EXERCISE PROMPT | Extract each line of the data and write it out again exactly.

** Start of DATA PROVIDED **

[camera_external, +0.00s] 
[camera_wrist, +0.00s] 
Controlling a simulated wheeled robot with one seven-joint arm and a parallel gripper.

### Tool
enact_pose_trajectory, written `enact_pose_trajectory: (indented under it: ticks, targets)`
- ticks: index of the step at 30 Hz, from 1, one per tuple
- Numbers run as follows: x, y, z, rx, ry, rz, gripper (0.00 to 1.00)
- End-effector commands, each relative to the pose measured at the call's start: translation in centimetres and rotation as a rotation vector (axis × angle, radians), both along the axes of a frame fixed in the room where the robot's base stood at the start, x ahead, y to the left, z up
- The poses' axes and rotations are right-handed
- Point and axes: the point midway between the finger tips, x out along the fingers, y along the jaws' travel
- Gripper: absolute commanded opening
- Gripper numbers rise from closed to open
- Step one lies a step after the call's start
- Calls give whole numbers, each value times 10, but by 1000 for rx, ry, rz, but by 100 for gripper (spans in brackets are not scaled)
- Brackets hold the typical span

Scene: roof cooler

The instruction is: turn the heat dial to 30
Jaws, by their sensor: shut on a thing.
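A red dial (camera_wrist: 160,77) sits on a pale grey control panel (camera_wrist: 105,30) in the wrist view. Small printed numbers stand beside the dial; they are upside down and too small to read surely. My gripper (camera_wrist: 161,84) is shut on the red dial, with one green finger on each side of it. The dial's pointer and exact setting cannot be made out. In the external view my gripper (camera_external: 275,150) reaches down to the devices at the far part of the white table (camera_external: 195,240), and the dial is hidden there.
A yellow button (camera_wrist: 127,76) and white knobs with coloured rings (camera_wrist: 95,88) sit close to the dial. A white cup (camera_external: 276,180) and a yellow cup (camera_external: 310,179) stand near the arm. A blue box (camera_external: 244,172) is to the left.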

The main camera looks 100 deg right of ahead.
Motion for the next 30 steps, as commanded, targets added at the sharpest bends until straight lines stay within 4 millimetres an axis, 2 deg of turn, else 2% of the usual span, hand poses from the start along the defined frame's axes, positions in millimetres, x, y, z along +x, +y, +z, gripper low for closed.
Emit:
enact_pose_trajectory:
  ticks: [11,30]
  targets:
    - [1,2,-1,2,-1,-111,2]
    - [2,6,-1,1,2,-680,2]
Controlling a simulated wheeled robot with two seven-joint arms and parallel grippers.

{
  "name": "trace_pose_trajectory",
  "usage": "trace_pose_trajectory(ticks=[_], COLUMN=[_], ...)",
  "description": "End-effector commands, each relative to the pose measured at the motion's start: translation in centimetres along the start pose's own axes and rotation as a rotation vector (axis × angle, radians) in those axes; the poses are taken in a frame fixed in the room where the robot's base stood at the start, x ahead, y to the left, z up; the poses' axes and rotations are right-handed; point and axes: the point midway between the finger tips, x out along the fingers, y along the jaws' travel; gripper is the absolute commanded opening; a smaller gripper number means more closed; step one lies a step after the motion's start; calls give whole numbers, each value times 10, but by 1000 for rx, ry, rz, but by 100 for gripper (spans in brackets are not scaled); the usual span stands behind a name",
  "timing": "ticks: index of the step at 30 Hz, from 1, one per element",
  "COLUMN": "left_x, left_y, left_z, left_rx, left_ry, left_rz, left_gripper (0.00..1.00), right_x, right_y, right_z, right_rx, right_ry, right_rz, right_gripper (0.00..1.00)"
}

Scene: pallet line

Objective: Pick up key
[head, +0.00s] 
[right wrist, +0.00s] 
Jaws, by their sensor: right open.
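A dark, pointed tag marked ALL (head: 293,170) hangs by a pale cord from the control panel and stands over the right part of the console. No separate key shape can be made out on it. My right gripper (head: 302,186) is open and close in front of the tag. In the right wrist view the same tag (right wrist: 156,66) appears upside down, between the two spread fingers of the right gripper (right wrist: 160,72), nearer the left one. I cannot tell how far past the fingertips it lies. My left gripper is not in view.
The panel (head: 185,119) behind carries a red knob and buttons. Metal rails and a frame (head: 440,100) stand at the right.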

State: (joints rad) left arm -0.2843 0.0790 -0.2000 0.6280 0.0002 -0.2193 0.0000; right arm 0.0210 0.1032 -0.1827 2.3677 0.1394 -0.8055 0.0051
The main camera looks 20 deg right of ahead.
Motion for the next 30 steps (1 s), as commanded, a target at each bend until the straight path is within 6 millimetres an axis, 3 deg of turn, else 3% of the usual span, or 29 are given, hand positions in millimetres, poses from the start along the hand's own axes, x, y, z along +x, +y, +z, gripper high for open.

** End of DATA PROVIDED **

THE OUTPUT |
[camera_external, +0.00s] 
[camera_wrist, +0.00s] 
Controlling a simulated wheeled robot with one seven-joint arm and a parallel gripper.

### Tool
enact_pose_trajectory, written `enact_pose_trajectory: (indented under it: ticks, targets)`
- ticks: index of the step at 30 Hz, from 1, one per tuple
- Numbers run as follows: x, y, z, rx, ry, rz, gripper (0.00 to 1.00)
- End-effector commands, each relative to the pose measured at the call's start: translation in centimetres and rotation as a rotation vector (axis × angle, radians), both along the axes of a frame fixed in the room where the robot's base stood at the start, x ahead, y to the left, z up
- The poses' axes and rotations are right-handed
- Point and axes: the point midway between the finger tips, x out along the fingers, y along the jaws' travel
- Gripper: absolute commanded opening
- Gripper numbers rise from closed to open
- Step one lies a step after the call's start
- Calls give whole numbers, each value times 10, but by 1000 for rx, ry, rz, but by 100 for gripper (spans in brackets are not scaled)
- Brackets hold the typical span

Scene: roof cooler

The instruction is: turn the heat dial to 30
Jaws, by their sensor: shut on a thing.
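A red dial (camera_wrist: 160,77) sits on a pale grey control panel (camera_wrist: 105,30) in the wrist view. Small printed numbers stand beside the dial; they are upside down and too small to read surely. My gripper (camera_wrist: 161,84) is shut on the red dial, with one green finger on each side of it. The dial's pointer and exact setting cannot be made out. In the external view my gripper (camera_external: 275,150) reaches down to the devices at the far part of the white table (camera_external: 195,240), and the dial is hidden there.
A yellow button (camera_wrist: 127,76) and white knobs with coloured rings (camera_wrist: 95,88) sit close to the dial. A white cup (camera_external: 276,180) and a yellow cup (camera_external: 310,179) stand near the arm. A blue box (camera_external: 244,172) is to the left.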

The main camera looks 100 deg right of ahead.
Motion for the next 30 steps, as commanded, targets added at the sharpest bends until straight lines stay within 4 millimetres an axis, 2 deg of turn, else 2% of the usual span, hand poses from the start along the defined frame's axes, positions in millimetres, x, y, z along +x, +y, +z, gripper low for closed.
Emit:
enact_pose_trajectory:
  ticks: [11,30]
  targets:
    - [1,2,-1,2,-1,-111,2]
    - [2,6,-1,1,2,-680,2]
Controlling a simulated wheeled robot with two seven-joint arms and parallel grippers.

{
  "name": "trace_pose_trajectory",
  "usage": "trace_pose_trajectory(ticks=[_], COLUMN=[_], ...)",
  "description": "End-effector commands, each relative to the pose measured at the motion's start: translation in centimetres along the start pose's own axes and rotation as a rotation vector (axis × angle, radians) in those axes; the poses are taken in a frame fixed in the room where the robot's base stood at the start, x ahead, y to the left, z up; the poses' axes and rotations are right-handed; point and axes: the point midway between the finger tips, x out along the fingers, y along the jaws' travel; gripper is the absolute commanded opening; a smaller gripper number means more closed; step one lies a step after the motion's start; calls give whole numbers, each value times 10, but by 1000 for rx, ry, rz, but by 100 for gripper (spans in brackets are not scaled); the usual span stands behind a name",
  "timing": "ticks: index of the step at 30 Hz, from 1, one per element",
  "COLUMN": "left_x, left_y, left_z, left_rx, left_ry, left_rz, left_gripper (0.00..1.00), right_x, right_y, right_z, right_rx, right_ry, right_rz, right_gripper (0.00..1.00)"
}

Scene: pallet line

Objective: Pick up key
[head, +0.00s] 
[right wrist, +0.00s] 
Jaws, by their sensor: right open.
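A dark, pointed tag marked ALL (head: 293,170) hangs by a pale cord from the control panel and stands over the right part of the console. No separate key shape can be made out on it. My right gripper (head: 302,186) is open and close in front of the tag. In the right wrist view the same tag (right wrist: 156,66) appears upside down, between the two spread fingers of the right gripper (right wrist: 160,72), nearer the left one. I cannot tell how far past the fingertips it lies. My left gripper is not in view.
The panel (head: 185,119) behind carries a red knob and buttons. Metal rails and a frame (head: 440,100) stand at the right.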

State: (joints rad) left arm -0.2843 0.0790 -0.2000 0.6280 0.0002 -0.2193 0.0000; right arm 0.0210 0.1032 -0.1827 2.3677 0.1394 -0.8055 0.0051
The main camera looks 20 deg right of ahead.
Motion for the next 30 steps (1 s), as commanded, a target at each bend until the straight path is within 6 millimetres an axis, 3 deg of turn, else 3% of the usual span, or 29 are given, hand positions in millimetres, poses from the start along the hand's own axes, x, y, z along +x, +y, +z, gripper high for open.

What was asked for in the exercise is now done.